All aboard! Boooop! Boooop! The Fast Lane Summer Super Express (FLSSE) is about to depart.
Don’t worry, no need to rush, you can buy your tickets on board the train and you can shed your luggage (LV, Goyard and Rimowa steamer trunks are all welcome) on the carts along the platform.
You still have time to grab a lovely flat white from one of the independently run coffee kiosks and, as it’s the weekend, there are a few extra stalls selling lunch-boxes and desserts for the journey. You can also dine on board if you wish but you’d be a bit foolish not to sample the breakfast sandwiches (flat bread, poached egg, yoghurt, roast tomato, pancetta, spinach and a bit of chilli) on offer from the Aussie-Lebanese girl or the fresh cardamom buns sold by the tanned Swedish gents in the sharp canvas aprons. There’s a kiosk in car number eight if you need some mags or games for the kids (they also stock the fine children’s journal, Anorak) and you can lower the window once you take your seats and buy bestsellers and the weekend papers from the man with the well stocked maggy-waggy along the platform.

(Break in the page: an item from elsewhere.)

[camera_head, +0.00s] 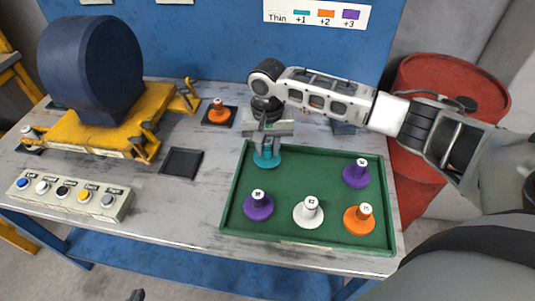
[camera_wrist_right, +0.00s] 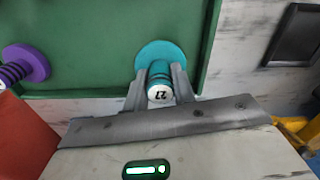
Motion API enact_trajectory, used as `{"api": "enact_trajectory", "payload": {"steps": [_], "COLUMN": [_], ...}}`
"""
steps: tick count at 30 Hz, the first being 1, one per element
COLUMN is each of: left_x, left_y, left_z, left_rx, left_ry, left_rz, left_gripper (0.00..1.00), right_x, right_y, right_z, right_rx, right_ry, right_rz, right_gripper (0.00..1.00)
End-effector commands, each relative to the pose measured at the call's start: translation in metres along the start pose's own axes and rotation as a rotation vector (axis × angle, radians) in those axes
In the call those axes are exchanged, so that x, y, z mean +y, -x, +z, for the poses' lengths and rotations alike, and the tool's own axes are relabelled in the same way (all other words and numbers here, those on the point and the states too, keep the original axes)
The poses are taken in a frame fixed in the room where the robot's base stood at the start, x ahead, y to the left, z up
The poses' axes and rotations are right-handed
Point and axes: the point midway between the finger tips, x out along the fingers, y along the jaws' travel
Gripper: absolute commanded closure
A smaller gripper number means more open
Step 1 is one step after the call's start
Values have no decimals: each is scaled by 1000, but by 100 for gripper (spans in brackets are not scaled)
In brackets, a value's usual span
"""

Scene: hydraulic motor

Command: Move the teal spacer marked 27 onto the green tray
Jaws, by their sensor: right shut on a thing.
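The teal spacer (camera_head: 266,160) is at the back left corner of the green tray (camera_head: 322,152), over its floor just inside the rim. My right gripper (camera_head: 267,147) is shut on its stem from above. The right wrist view shows the teal spacer (camera_wrist_right: 160,62) upright between the two fingers (camera_wrist_right: 159,90), with 27 on its white cap. I cannot tell whether its disc touches the tray floor. Of my left gripper (camera_head: 137,295), only a dark tip shows at the bottom edge; its jaws cannot be made out.
The tray also holds two purple spacers (camera_head: 258,206) (camera_head: 356,174), a white spacer (camera_head: 308,212) and an orange spacer (camera_head: 359,218). Another orange spacer (camera_head: 218,113) stands on a dark pad behind. An empty dark pad (camera_head: 181,163), a button box (camera_head: 70,197) and a yellow-based motor (camera_head: 100,130) are left.

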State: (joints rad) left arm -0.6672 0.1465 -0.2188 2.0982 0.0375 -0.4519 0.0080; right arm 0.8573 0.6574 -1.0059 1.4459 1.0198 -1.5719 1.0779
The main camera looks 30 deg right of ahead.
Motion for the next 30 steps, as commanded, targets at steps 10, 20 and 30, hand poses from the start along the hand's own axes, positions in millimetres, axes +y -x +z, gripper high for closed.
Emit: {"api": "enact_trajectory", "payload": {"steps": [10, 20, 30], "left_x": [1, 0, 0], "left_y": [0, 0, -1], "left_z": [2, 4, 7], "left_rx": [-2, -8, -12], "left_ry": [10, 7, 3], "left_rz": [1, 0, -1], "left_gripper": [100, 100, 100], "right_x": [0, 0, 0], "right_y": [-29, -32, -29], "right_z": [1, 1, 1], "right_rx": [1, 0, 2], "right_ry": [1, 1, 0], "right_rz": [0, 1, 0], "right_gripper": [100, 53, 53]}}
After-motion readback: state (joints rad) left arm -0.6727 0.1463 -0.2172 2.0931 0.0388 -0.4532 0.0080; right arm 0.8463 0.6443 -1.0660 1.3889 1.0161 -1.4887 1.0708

Before you go any further you might want to look up at the departures board (it’s fully analogue and makes that lovely flapping-flipping sound as it updates – none of that backlit digital nonsense at our station) and decide where you’re going to go for your two-week break. The good news is that the FLSSE operates services from most places where you might be reading this newspaper. If you’re in Hamburg there’s a service that cuts through Germany and then makes stops in Lugano, Genoa and terminates in San Remo. From London there are a few options. If you’d like to stay domestic there’s a service down to St Ives in Cornwall that takes just two hours, or there are morning departures to Barcelona, Lisbon and Verona/Venice. In North America a Montreal service cuts through Vermont and New Hampshire to Cape Cod, and from New York you can go north up to Bar Harbour or south to sultry Savannah.
On board, the train is designed for stretching out, dozing, reading and even taking the sun. In second-class carriages there are soundproof compartments for families who use electronic devices as pacifiers for their children. Seats fold down flat so children needn’t play on the floor and dads can stretch out and watch a match thanks to high speed internet that runs the length of the rail corridor.
Between the second and first class sections a trio of cars take service, catering and retail to a new level with the first offering a combination newsstand and stand-up coffee with great baristas, all the news that’s fit to read and an award-winning line-up of sandwiches and salads. The second carriage offers a play room/nursery and resort shop stocking trunks by Timo, special edition shirts from Gitman Vintage and beach tunics from Liwan. The dining car features linen tablecloths, bud vases with regional flowers, chunky cutlery and jolly staff who actually enjoy working the rails and keeping passengers’ wine glasses full.
In first class the carriages are divided into open configurations with one/one seating complete with ottomans for stretching out and storing small objects, blackout blinds for keeping the glare off and gentle lighting for early morning departures and late evening return trips. The palette is soothing dark greens and matte oak, the headrests are changed with every rotation and there’s a phone cubicle at either end of the carriage for those who need to make calls that are unlikely to be of interest to other passengers.
Unlike some rail services that offer an all inclusive food/drink combo, the FLSSE would present passengers with a well-considered menu of wines, beers and cocktails.
Travelling at 300kph, the FLSSE’s carriages would feature ticker-style read-outs at either end of the cars delivering weather, news and arrival updates and a set of specially aerodynamically engineered cars would also have retractable sunroofs so passengers could get a head-start on their tans. On arrival, checked luggage would be waiting on carts, pre-booked drivers would be standing at the appropriate doors and there’d be a calm sense of welcome at the station.
Unfortunately dear reader, no such rail service currently exists and you’ll have to endure a slow Amtrak or VIA train if you’re in North America, a rickety service if you want to get down to Cornwall and the very unimaginative and stinky Eurostar if you want to get from London to the Continent this summer. You can always fly, but short-haul in North America and Europe is an equally demoralising experience. Fortunately it needn’t be this way. Simply pull out your scissors and clip out this column (or scan or forward) and send it along to the chief executive of one of the rail operators mentioned above. Boooop! Boooop!